Pysimgio was initially developed to facilitate the execution of our test, but it evolved to become a fundamental part of simgio. It includes functions that allow us to generate a wide range of tests, handle simgio CSV outputs and generate graphs.

Running Pysimgio tests

All tests are written and executed using the classes PYsimgio.app_generator and PYsimgio.evaluation.

  • PYsimgio.evaluation is responsible for generating the workloads and executing a sequence of tests considering, for example, different scheduling strategies. At the end of the execution, the class writes a CSV with the simulation output of each generated workload.

  • PYsimgio.app_generator is responsible for generating a job following the generation protocol described in Section _ V-B_ on the submitted.pdf.

To illustrate pysimgio usage consider the example in example/pysimgio/simulation.py, where Pysimgio.evaluation class is used to execute simulations with 20 distinct workloads composed of 60 jobs. At each execution, a workload with different job distribution is created by calling the tasks_per_mu function. Then, set_mapping is used to create the IO-Sets. Finally, the f_fair_share and f_set_10 functions are used to define the set priorities (in the case of f_fair_share the priority is defined per job).

cd example/pysimgio/
python3 run_tests.py 

At the end of the execution the following folders are created:

  • xml/ : to store all generated XML deployment files
  • csv/: to store all output CSV files

A Jupyter notebook presenting the results of this evaluation can be found in example/pysimgio/results.ipynb This notebook also illustrates the use of some functions available in PYsimgio.simgio_utils.py.

cd example/pysimgio/
jupyter notebook

Reproduce Simulation Results

You can use these commands to reproduce the simulation and the results reported in Section VI of our manuscript:

cd simulation_results/
sh run_all.sh

After the end of the execution, you can reproduce figures from 3 to 9 of the manuscript as follows:

cd simulation_results/plot
python3 plot00.py # Figure 4
python3 plot01.py ../heavy_io/60_apps/simulation_01/ 60 # Figures 5 and 6
python3 plot02.py ../heavy_io/60_apps/simulation_02/ 60 # Figure 7
python3 plot03.py ../heavy_io/60_apps/simulation_03/ 60 # Figure 8
python3 plot04.py ../heavy_io/60_apps/simulation_04/ 60 # Figure 9

⚠️ the computational platform used to execute the simulations is not relevant to reproduce the results reported in the manuscript. The computational platform only affects the time to run the simulations, which is not our study's focus.

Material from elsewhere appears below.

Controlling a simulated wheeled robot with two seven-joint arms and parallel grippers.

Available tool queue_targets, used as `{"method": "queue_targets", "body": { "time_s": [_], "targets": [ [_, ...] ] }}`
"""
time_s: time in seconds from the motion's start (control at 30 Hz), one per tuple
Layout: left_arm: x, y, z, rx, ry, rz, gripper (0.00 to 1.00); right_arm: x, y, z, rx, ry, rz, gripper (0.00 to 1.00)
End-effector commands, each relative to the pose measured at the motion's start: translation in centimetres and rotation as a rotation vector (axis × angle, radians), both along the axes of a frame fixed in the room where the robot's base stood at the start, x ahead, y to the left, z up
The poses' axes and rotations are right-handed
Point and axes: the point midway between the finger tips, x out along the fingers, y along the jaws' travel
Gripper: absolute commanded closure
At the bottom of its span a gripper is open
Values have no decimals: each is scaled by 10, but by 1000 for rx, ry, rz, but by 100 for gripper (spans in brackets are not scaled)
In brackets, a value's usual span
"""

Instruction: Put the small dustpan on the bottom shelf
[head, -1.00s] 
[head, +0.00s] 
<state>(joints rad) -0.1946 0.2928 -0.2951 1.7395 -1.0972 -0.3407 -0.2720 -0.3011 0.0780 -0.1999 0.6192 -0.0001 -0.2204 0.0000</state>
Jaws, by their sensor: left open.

Reproduce Simulation Results Using Docker

In the root directory of the project, we provide a Dockerfile that creates a container with all the tools needed to reproduce the simulations of our manuscript.

For the next steps, we consider that you already have docker installed on your machine. If that is not the case, you can refer to https://docs.docker.com/engine/install/ to install the docker.

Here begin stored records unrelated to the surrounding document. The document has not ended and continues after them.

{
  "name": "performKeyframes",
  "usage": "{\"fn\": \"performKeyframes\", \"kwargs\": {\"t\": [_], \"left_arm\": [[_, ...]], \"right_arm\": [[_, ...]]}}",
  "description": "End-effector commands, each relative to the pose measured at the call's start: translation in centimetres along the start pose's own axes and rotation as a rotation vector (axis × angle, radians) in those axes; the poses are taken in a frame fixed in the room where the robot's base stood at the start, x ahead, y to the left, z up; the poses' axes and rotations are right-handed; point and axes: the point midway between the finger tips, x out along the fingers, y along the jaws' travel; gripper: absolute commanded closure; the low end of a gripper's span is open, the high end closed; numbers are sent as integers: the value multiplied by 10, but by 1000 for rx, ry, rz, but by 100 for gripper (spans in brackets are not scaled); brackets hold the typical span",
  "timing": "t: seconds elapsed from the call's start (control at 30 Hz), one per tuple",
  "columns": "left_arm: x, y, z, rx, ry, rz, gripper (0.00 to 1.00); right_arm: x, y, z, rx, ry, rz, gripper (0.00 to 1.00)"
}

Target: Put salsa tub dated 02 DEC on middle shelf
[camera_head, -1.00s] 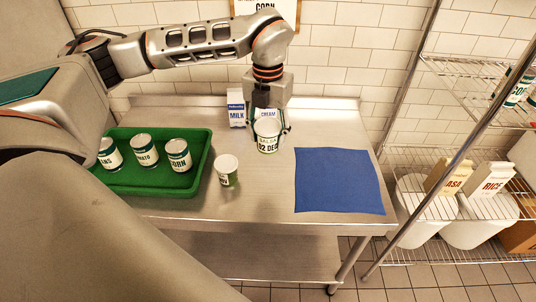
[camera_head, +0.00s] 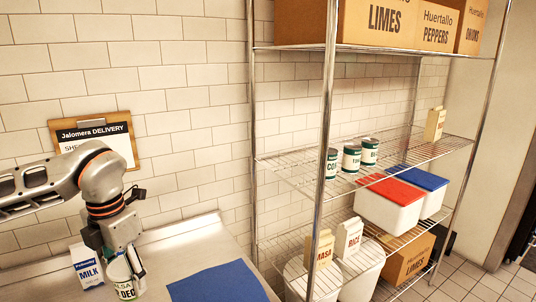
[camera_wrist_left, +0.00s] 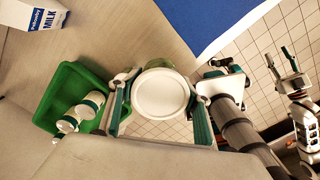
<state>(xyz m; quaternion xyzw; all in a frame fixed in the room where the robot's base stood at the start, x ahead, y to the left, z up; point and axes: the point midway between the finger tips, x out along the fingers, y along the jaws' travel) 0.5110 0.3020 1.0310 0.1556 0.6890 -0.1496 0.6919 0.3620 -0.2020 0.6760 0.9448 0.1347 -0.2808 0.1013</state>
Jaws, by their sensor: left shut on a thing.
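My left gripper (camera_head: 122,264) is shut on the salsa tub (camera_head: 126,291), whose label shows "DEC"; the front digits are partly covered. The tub is upright beside the milk carton, at the bottom edge of the head view. In the left wrist view its round white lid (camera_wrist_left: 160,94) sits between my left fingers. The middle shelf (camera_head: 290,170) is the wire level with several cans (camera_head: 351,158) at its centre and a small carton (camera_head: 435,124) at its far right. My right gripper (camera_wrist_left: 281,62) appears at the right of the left wrist view, fingers apart and empty.
The milk carton (camera_head: 87,268) and blue mat (camera_head: 222,284) are on the steel table. A rack post (camera_head: 325,150) stands before the shelves. Boxes (camera_head: 385,22) fill the top level; lidded bins (camera_head: 390,203) stand below. The middle shelf's left part is bare. A green tray (camera_wrist_left: 68,90) holds cans.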

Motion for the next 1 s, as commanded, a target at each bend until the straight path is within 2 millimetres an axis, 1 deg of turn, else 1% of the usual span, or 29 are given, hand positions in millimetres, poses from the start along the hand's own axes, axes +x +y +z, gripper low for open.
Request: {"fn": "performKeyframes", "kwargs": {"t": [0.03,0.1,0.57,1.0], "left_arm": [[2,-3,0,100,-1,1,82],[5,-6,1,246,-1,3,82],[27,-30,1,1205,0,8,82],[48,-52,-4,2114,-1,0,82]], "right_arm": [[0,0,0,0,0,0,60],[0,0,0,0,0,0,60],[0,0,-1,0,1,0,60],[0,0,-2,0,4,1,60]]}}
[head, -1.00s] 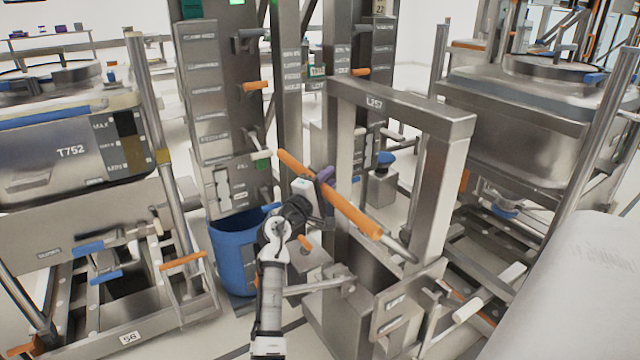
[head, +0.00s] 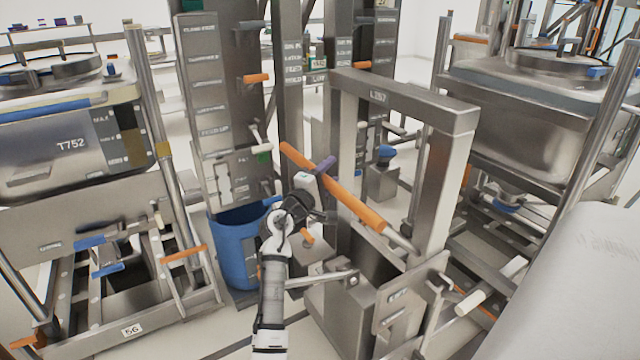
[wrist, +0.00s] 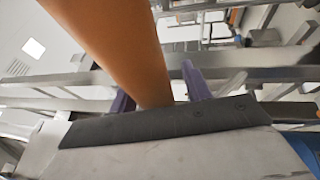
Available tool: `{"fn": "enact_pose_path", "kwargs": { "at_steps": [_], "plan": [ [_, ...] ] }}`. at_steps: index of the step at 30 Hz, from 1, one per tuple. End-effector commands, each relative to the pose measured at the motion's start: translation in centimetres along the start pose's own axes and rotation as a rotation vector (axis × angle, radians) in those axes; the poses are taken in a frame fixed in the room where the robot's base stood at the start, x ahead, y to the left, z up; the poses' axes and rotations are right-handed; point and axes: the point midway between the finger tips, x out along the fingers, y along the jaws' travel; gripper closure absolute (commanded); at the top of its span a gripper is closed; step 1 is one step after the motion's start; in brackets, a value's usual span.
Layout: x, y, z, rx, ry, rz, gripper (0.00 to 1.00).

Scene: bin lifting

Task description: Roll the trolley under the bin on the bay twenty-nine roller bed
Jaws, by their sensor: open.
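An upright metal frame labelled L257 (head: 440,107), which looks like the trolley, stands in the middle of the head view. A slanted orange handle bar (head: 357,208) crosses its front. My gripper (head: 324,172) is at the bar's upper half, one purple finger showing above it. In the wrist view the bar (wrist: 125,45) runs between the two purple fingers of my gripper (wrist: 158,92), which are open. Contact cannot be told. A steel bin (head: 515,115) is at the right and another, marked T752 (head: 45,165), at the left. I cannot read which bay is twenty-nine.
A blue tub (head: 235,250) stands on the floor left of my arm. Tall labelled columns (head: 215,100) rise behind it. The left bed carries a plate reading 56 (head: 132,330). A large pale rounded surface (head: 570,290) fills the lower right.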

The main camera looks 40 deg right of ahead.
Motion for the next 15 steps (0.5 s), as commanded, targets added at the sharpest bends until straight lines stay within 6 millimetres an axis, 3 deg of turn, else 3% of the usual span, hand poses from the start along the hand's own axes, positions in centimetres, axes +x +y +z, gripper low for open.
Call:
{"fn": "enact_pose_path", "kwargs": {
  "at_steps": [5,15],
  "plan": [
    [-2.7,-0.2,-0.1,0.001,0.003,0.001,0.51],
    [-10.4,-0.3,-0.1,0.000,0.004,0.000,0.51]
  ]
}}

Before creating the container check if the variable SIMGIO_HOME in PYsimgio/evaluation.py is set up to $HOME/iosets (the default value). The simulation will not be executed inside the container if SIMGIO_HOME is pointing to another path.

First, on the root directory of the project, create a docker image

docker build -t iosets . 

Second, execute the container in iterative mode

docker run -it iosets

Inside the container, you can use the following commands to reproduce all simulation results

cd simulation_results/
sh run_all.sh 

The figures of the manuscript can also be generated inside the container

cd simulation_results/plot/
python3 plot00.py # Figure 4
python3 plot01.py ../heavy_io/60_apps/simulation_01/ 60 # Figures 5 and 6
python3 plot02.py ../heavy_io/60_apps/simulation_02/ 60 # Figure 7
python3 plot03.py ../heavy_io/60_apps/simulation_03/ 60 # Figure 8
python3 plot04.py ../heavy_io/60_apps/simulation_04/ 60 # Figure 9

Extra Results and Graphs

All folders with the simulation results contain a Jupyter notebook called results.ipynb with extra graphs.

Jupyter is included in PYsimgio/requirements.txt. Therefore, if you followed the installation steps, the jupyter package should be already installed on your machine. Otherwise, you can install it as follows:

pip install jupyter

You can then open Jupyter's web interface, navigate among the folders and open the notebooks to check the extra graphs.

cd simulation_results/
jupyter notebook

Practical Experiments

In the folder realmachine_experiments/ you'll find all code used to generate the practical results and the results themselves presented in Section VI-A.

  • The ior_schedclient folder contains IOR 3.4.0 modified to talk to the scheduler using sockets (with TCP). It will receive as an argument the IP of the server. This implementation only works for periodic write phases (with no reading). It has been compiled and executed with OpenMPI 4.0.3. The new command-line options are -p for the IP of the scheduler and -P for the witer. An estimate of witer must be provided, because that information is used by the scheduler (it does not compute it automatically).

  • The scheduler folder contains the scheduler. In the beginning of the .c we can change the scheduling algorithm and the verbosity level (debug as true or false). The scheduler must be running before starting the IOR instances.

  • In the run_scripts folder, the run_with_scheduler and run_without_scheduler scripts were used in slurm scripts to run the experiments. They call run_concior_test.py to start the concurrent IOR instances. All parameters used to call IOR are configured in the beginning of the python script.

  • In the parse_results folder, we can find the python scripts use to calculate the reported metrics from the results (stretch, utilization, etc).

  • The results folder contains all results, one test per folder. Inside each test folder, we can find the standard output of each IOR instance and of the scheduler. This was omitted for double blind review because the output mentions the folder where tests were executed, including the username.